* _GIVEN REQUEST_
Copy out the whole listing exactly as written, leaving the pictures behind.

* _MATERIAL PROVIDED_
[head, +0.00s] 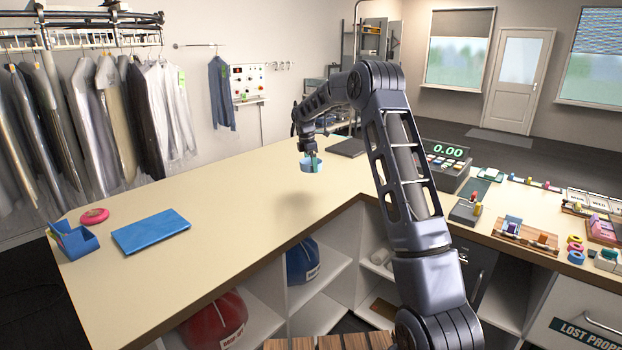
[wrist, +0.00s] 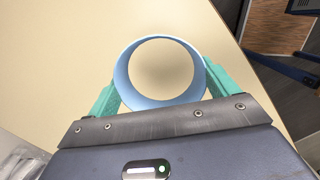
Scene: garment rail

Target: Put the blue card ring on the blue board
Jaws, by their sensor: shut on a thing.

* _OUTPUT OF THE EXERCISE_
[head, +0.00s] 
[wrist, +0.00s] 
Scene: garment rail

Target: Put the blue card ring on the blue board
Jaws, by their sensor: shut on a thing.

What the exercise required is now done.